For all of my energy and output, I’ve never been invited to a professional residency. Of course, I would have to apply for the honor, and that would mean seeking approval from strangers, which is never a good thing. Usually I manage to nip pride dreams in the bud for the benefit of my ego and sanity. Practicing on the path of least resistance (as a painter) means never having to admit you’re a failure for longer than three minutes. So no judges, please. Paint, breathe like a cat or 18th century Haudenosaunee, and make believe with the children.
My friend just bought a fixer-upper house across town. This is a beginning of a new day for him, for private reasons I won’t get into. He took a trip out to his hometown far away to visit family and old friends. I offered to care for his dog, Merlin. My friend offered to pay me in brandy, beer, canvases and use of his home studio. I called it the Merlin residency and voila! Five days of life expressed. No judges. No duress beyond seeing to a dog’s frequent urge to urinate on human property. Good humor and a good-natured housemate. Merlin spent the first couple mornings in the studio lounging beneath my friend’s desk. By the third day (after he realized I’d walk, feed and treat him like an artist), he came over to my paint table and sat with me. Dogs, cats and human children make the best residency hosts. Now to mark it on my resume and confuse the heck out of the biographers:)
From Henry Miller:
The remarkable thing to observe in children’s work is that the child gives the impression of having done it with his whole being. They surrender themselves completely to what is in hand. Whereas even the biggest artist has to wage a constant fight against distraction. He is conscious not only of the future opinions of the critics, the price it will fetch (or not fetch!), the value of his tubes, the nicety of his choice of color or line, but also the temperature of the room, the stains on the floor, the bath he forgot to take, and so on.
I do not bathe myself or my charges at the residency. I came home to shower each day and left Merlin content in his reverie.
I Go Away. Please stop giving.
There’s a lot of time to think at a residency, especially while out walking your host. Lately I’ve been feeling cornered and pressed. Ever since returning from the forced, longer holiday in Spain, there doesn’t seem to be any time to not think about time. The schedule is always full and the worry dial turned up a couple notches. I want to paint when I want to paint, write when I like to write, practice cooking, music, walking and sitting without constant attention to the ten thousand things. Some moments I wish I had a normal job with a normal manager in a normal setting, to normalize my dreams up into a crystal ball of an annual two weeks’ paid vacation (if so lucky).

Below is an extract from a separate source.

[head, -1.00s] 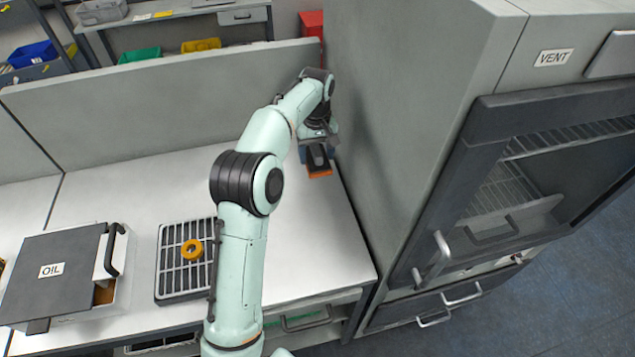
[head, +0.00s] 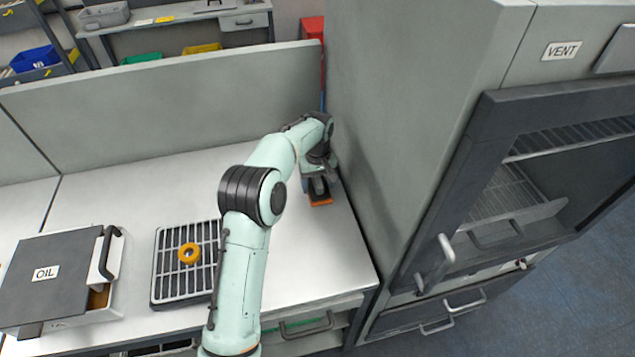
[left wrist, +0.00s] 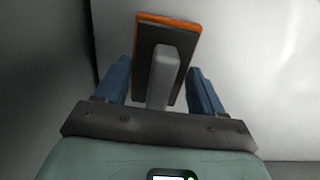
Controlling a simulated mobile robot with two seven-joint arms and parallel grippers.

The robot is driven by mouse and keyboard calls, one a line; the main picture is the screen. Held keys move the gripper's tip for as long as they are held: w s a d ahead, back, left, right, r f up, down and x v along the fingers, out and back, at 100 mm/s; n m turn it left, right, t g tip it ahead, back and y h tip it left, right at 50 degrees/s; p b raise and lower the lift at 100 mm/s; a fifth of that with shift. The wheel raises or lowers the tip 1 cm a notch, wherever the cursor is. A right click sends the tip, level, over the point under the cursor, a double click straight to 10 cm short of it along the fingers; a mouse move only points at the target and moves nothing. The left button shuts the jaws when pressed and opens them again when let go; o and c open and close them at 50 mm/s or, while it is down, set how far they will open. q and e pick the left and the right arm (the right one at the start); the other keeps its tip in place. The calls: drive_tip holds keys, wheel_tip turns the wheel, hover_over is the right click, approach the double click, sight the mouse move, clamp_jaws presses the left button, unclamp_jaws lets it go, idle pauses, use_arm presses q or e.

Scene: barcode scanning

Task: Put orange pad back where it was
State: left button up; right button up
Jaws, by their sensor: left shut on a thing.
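The orange pad (head: 320,201) is a flat block with an orange rim, a dark face and a grey handle, seen at the far right of the white bench, beside the grey cabinet. In the left wrist view the pad (left wrist: 168,20) lies ahead of the jaws, its grey handle between the blue fingers. My left gripper (head: 319,187) is shut on the pad's handle. I cannot tell whether the pad's underside touches the bench. My right gripper is in neither view.
The tall grey cabinet (head: 390,110) stands close on the right of the gripper. A low partition (head: 170,110) runs behind the bench. A slatted rack (head: 178,285) with a yellow ring (head: 189,253) and an OIL box (head: 50,272) stand at left. The bench's right front is clear.

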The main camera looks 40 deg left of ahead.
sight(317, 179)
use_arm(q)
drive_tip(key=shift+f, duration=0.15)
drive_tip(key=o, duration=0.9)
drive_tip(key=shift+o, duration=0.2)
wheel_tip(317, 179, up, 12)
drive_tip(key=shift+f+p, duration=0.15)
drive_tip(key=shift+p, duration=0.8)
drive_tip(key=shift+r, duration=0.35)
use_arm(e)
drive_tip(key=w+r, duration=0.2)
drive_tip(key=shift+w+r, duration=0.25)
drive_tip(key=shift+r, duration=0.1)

Then I could do what was asked of me and “play out” in my head that wonderful two weeks like it was just the best heaven-to-come each year. But that’s not right because that’s not the way, being dependent on the demands of another, in this case a job that pays me just enough to live well pathetically.
I guess what I’m trying to say is that I want to stop it all and just be.
Only yesses and no’s, no more explanations.
But it won’t happen without periods of guilt and heavy repenting. The culture does not want artists. So I don’t want the culture. I want to please Rose, family and friends, and teach by example, live right, act right, make right. I want to go quiet. I want to walk into the clouds with a picnic basket and never tell a single soul.
I know this for sure: It can’t happen while posting regular updates on social media.
So I will be opting out of the noise as soon as will power possible. The email remains because it’s always be great to sell a painting, and nowadays bills get paid easier this way I’m told. I’ll keep Venmo® and PayPal® for the same reason.
My email: norpoorht@gmail.com
I’ll also keep this Substack to post to friends and family my ongoing deprogress and debilitating circular dualism.
Facebook and Instagram accounts will remain with pinned posts, likewise, in order to sell paintings to someone someplace someday out there.
The smartphone goes bye-bye. I’ll purchase one of those emergency phones for my heart attack in the Adirondacks or on the studio floor, or both.
Today I will ask a carpenter to make 10 big frames for me to stretch canvas on and paint. Then I will show them in an exhibition that nobody has to come to because they think I need them to come.
Finally, to those who have financially supported my painting, writing, and this blog. I am indebted to you. I know your names and see your faces. You have made me feel relevant, which is the only career joy a properly housed and fed artist desires. I must ask you to please stop giving. Unless you know a gallery that is looking to represent someone like me. Then please share my email.
The garden is lushing. It calls me to weed and wonder. Here are the rest of my paintings from the Merlin Residency. And here is my call to depart.
Summertime...and the livin' is not easy. If only we could just "be" and let the 10,000 things float on by.
Count it! Yes, garnered by way of having earned the benefactor's confidence and trust, the Merlin Residency seems to me to be as prestigious as they come. Congratulations! 🎉
I've also been struggling so much lately with the same realization that "the culture does not want artists [,so] I don't want the culture." My children are affected by the fact of this matter every bit as much as I am, and I can only hope that I've managed to help them avoid the crushing sense of failure and guilt that relentlessly plagues me. I even went as far as to earn another graduate degree in an effort to feel valid/relevant. Spoiler: it didn't help.